À noter que les rémunérations peuvent être assorties d'avantages en nature non négligeables. Ainsi, c'est toujours le rapport de la Cour des comptes qui nous l'apprend, « À La Poste SA comme dans les filiales, pratiquement tous les dirigeants (...) bénéficient d'un véhicule fourni par l'employeur, mis à disposition pour les déplacements professionnels et personnels... Tout en prévoyant le paiement par l'entreprise de la quasi-totalité des coûts du véhicule : réparations et entretien, assurance, carburant, lavage, la seule exception étant de ne pas prendre en charge les péages et les parkings durant les week-ends et les vacances. En cas d'accident, une franchise n'est due par le conducteur que s'il est responsable, et à partir du deuxième accident, elle est de 200 euros. »

D'après Vincent Jauvert, une note interne confidentielle de la direction générale des finances publique du 4 septembre 2016 dite « REM 150 » recense les hauts fonctionnaires recevant plus de 150 000 euros par an, le montant de l'indemnité de fonction du président de la République.
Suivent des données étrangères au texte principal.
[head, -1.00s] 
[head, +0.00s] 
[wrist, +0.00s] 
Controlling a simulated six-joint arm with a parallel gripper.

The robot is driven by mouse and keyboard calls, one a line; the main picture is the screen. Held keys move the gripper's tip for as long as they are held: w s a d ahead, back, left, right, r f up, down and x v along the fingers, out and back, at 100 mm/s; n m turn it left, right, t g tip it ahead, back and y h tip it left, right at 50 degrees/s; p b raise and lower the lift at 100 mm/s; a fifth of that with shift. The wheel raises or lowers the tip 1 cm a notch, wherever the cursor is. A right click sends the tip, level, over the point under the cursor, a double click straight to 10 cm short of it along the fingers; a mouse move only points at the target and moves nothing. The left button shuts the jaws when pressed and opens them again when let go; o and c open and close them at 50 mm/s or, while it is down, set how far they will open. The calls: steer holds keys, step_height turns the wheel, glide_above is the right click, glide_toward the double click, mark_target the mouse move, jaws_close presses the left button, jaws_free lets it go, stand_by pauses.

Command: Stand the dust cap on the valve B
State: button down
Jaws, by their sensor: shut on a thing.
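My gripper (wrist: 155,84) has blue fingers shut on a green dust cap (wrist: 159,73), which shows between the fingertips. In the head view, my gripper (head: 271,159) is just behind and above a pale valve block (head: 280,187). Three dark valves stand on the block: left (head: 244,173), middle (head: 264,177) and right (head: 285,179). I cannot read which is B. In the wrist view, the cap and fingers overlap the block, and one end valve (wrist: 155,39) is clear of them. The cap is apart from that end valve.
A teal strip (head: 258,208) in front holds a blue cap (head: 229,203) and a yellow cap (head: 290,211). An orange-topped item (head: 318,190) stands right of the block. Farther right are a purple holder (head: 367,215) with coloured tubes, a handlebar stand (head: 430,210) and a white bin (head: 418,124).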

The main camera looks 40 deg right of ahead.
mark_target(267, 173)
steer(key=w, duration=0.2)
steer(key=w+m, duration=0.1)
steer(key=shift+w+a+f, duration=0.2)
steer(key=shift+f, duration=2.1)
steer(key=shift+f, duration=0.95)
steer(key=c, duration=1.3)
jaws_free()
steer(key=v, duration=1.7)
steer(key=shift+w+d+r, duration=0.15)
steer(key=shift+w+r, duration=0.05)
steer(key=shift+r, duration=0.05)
On y découvre qu'en 2015, 150 cadres de Bercy étaient mieux rétribués que l'hôte de l'Élysée.

Faute d'un tableau complet, de cette cueillette que les intéressés trouveront forcément anecdotique, naît une impression d'incohérence dans l'attribution des rémunérations de très haut niveau, d'absence de lien entre l'importance des fonctions assumées avec les charges qui vont avec et les rémunérations.
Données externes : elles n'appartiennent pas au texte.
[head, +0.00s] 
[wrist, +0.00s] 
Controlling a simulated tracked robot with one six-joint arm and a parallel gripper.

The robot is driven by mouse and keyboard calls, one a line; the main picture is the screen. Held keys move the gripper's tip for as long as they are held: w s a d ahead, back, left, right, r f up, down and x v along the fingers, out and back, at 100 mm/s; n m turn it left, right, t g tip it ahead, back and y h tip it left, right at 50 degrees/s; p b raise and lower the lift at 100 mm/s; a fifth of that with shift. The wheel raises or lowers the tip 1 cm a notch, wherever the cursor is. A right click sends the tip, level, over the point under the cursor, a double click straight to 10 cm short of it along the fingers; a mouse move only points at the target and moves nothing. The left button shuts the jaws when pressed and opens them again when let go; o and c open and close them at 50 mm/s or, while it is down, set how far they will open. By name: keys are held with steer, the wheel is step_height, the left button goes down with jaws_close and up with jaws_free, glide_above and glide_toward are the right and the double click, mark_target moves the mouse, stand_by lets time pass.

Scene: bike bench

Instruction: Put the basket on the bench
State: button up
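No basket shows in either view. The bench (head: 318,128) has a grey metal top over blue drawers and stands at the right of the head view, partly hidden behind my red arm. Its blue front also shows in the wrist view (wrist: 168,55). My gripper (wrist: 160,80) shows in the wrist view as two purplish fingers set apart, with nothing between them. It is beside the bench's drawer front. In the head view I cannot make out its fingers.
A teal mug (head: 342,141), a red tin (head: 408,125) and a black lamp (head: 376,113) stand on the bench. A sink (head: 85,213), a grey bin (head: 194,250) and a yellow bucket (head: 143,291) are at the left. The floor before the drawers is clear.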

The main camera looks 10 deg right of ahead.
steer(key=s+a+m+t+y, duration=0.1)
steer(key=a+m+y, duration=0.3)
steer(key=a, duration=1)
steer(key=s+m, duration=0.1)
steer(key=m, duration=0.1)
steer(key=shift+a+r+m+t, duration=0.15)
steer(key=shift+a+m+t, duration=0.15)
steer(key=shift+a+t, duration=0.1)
Toutes les voies explorées permettant de donner une définition objective de la haute fonction publique (juridique, administrative, rémunérations) s'étant révélées sans issue, faute d'arguments contraires convaincants, personne ne contestant ni leur nature de grand corps, ni leur importance dans l'exercice du pouvoir au plus haut de l'État et de l'administration (voir l'organigramme du pouvoir), compte tenu du fait que leurs membres figurent en tête de peloton des migrants de la haute administration et qu'ils ont fait l'objet d'enquêtes sérieuses, votre rapporteur a considéré qu'un examen plus approfondi du Conseil d'État, de la Cour des comptes et de l'Inspection générale des finances fournirait à la commission des informations suffisamment significatives pour être représentatives du phénomène étudié, quitte à compléter ces observations par d'autres tirées des grands corps techniques ou du corps préfectoral.


* 7 Audition.

* 8 « Servir l'État français ».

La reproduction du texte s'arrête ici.